Does your income impact your credit score?
Whether your income is going up or down, you might wonder if your credit score’s making moves along with it. Credit scores are used by lenders to determine if you’ll be approved for different credit products, like a credit card or a loan.
While your credit score changes based on things like your payment history and how long you’ve had a credit card for, does it improve if you get a raise or pick up some extra shifts? Let’s take a closer look at what impacts your credit score and how your income could play a role in how it all adds up.
Does your income impact your credit score?
The short answer? No. According to Equifax Canada, your income doesn’t directly factor into your score.
But there are other ways that your income can impact your ability to build credit. For example, a lender may look at what percentage of your monthly income you’ll need to make all of your monthly debt payments, known as your debt-to-income (DTI) ratio.
If it’s a lot, lenders might consider you a risky bet to repay your debt.
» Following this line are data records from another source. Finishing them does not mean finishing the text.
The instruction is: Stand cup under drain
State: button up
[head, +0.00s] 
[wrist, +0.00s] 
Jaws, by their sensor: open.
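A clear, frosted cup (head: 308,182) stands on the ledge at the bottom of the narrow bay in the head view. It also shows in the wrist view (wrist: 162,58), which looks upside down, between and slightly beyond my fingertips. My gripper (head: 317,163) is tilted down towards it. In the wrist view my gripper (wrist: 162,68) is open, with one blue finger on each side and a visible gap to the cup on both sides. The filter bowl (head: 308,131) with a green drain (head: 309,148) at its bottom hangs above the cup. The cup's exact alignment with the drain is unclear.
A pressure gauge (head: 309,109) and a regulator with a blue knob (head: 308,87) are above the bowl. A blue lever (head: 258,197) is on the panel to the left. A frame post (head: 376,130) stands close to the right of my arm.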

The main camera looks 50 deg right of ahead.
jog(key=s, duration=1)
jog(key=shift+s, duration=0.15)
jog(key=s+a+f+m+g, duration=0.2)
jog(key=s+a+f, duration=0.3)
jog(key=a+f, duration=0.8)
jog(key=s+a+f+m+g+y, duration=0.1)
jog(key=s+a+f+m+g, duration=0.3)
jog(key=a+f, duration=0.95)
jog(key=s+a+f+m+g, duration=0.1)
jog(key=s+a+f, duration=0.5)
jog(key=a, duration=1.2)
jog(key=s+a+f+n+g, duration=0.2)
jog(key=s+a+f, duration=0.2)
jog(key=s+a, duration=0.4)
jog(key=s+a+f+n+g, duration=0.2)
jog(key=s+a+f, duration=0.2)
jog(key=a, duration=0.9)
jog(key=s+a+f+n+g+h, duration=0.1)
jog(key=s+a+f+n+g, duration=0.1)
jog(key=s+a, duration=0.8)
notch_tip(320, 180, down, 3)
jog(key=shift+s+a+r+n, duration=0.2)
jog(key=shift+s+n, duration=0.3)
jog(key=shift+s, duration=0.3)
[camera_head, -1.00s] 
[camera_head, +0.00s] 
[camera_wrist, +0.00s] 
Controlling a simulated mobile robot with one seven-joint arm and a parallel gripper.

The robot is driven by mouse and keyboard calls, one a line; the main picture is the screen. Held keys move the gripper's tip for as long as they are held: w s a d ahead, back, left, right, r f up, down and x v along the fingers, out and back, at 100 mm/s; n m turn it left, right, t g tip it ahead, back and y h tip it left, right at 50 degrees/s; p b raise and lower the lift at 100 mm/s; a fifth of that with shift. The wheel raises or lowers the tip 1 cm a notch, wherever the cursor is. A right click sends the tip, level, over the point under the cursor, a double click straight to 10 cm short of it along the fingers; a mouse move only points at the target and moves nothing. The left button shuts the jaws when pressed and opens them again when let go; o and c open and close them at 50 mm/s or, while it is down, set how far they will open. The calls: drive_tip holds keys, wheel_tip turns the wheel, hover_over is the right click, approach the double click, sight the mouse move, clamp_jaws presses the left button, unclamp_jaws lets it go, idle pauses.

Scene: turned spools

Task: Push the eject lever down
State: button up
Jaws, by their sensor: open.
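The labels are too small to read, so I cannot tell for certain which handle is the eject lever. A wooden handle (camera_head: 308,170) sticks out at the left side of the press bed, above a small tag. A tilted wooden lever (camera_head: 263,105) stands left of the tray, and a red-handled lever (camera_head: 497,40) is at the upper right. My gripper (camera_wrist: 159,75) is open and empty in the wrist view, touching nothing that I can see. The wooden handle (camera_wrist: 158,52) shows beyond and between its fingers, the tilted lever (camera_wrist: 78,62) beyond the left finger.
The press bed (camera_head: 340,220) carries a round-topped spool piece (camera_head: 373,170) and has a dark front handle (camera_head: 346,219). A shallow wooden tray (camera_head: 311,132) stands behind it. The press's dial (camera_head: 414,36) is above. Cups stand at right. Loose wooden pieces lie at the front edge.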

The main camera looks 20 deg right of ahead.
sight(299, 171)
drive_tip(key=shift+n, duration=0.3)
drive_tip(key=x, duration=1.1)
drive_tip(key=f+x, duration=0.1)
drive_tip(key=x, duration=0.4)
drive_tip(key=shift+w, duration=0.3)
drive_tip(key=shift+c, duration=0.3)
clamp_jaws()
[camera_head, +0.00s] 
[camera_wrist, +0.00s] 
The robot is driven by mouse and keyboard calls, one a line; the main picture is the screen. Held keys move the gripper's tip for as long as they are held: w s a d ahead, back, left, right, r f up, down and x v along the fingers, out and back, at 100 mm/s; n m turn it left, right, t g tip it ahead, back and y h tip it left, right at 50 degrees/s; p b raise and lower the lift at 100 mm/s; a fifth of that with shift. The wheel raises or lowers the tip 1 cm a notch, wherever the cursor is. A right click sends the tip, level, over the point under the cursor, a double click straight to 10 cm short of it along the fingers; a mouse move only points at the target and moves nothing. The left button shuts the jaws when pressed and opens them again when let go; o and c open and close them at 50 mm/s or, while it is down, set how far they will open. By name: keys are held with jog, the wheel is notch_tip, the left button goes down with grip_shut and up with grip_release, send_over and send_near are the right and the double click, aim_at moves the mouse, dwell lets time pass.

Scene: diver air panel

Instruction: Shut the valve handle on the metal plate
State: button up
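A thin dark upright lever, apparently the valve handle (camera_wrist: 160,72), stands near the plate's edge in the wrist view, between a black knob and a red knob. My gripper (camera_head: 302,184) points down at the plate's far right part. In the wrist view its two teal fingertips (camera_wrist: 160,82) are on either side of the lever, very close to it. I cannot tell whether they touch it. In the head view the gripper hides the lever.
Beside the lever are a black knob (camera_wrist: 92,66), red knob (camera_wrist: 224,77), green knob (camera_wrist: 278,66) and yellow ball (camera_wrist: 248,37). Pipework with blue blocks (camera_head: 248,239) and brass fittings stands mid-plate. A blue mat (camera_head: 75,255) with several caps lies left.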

So if you have a high DTI ratio, it would be wise to work on getting it down before applying for more credit.
What actually impacts your credit score?
Your score is calculated by credit reporting agencies (also known as credit bureaus) based on information in your credit report. Capital One reports to the two major reporting agencies in Canada, Equifax and TransUnion, and each uses its own algorithm to calculate your score.
Here’s what they take into account:
Payment history
Are you making your payments on time every month? Missed payments can count against your score, and future lenders will be interested in knowing whether you can stay on top of your payments. Remember: consistency is key!
Credit utilization rate
Represented as a percentage, your credit utilization rate is the total sum of your debt – from credit cards to loans – compared against your available credit. The lower the rate, the better.
Credit history
While being new to credit means you’re starting fresh, a lack of credit history can work against you. The length of time you’ve had credit accounts on file can reflect positively on your score, because it gives lenders a broad picture of your credit management over time.
If you’ve got a credit card in your wallet you’re no longer using, you don’t necessarily need to close it. Unused credit can reflect positively on your utilization rate (mentioned above) by showing lenders that your credit is established.
Credit mix
Successfully managing a variety of credit products, like a personal loan, credit card and even a phone plan, can positively impact your score. Keep this in mind as you build your credit over time and consider applying for additional credit in the future.
Credit inquiries
When you apply for a credit card, it creates a hard inquiry (or hit) on your credit report, which can impact your credit score. The more credit card applications you complete, the more hits you create on your report, potentially hurting your score.
To avoid this, try using a credit card eligibility checker. For example, Capital One offers Quick Check®, which can tell you which card you’re pre-approved for without hurting your credit score (not to mention it’s free).
Set up friendly reminders
You don’t have to be rich to have a high credit score. You can build credit by making payments on time and staying within your credit limit.
A pro tip is to use an online tool to manage your credit, like our free online banking app, which allows you to set up notifications like payment reminders and personal spending limits on your card. There are a lot of factors that go into building your credit score, but over time and with a little help, you can build a good credit score, no matter what your income is!
* If Quick Check pre-approves a card, you can be sure we’ll approve your application, except in limited circumstances. Some of the reasons we may not approve your application, among others, include:
a. There’s been a change in your credit file information, personal information or financial status from the time you receive your Quick Check results to the time you apply for one of our credit cards.
b. You’re not at least the age of majority in the province or territory you live in.
c. Your application is flagged for fraud prevention.
d. You have an existing Capital One account.
e. You’ve applied for a Capital One account in the last 30 days or had an account with us that was not in good standing in the last year. In good standing means not past due, over limit, fraudulent, restricted, or part of a consumer credit counselling program or bankruptcy.
In some cases, we may not be able to open an account for you even though your application was approved. This can happen if we’re unable to verify your identity, or you don’t provide the required security funds if you’re approved for a Secured Mastercard®.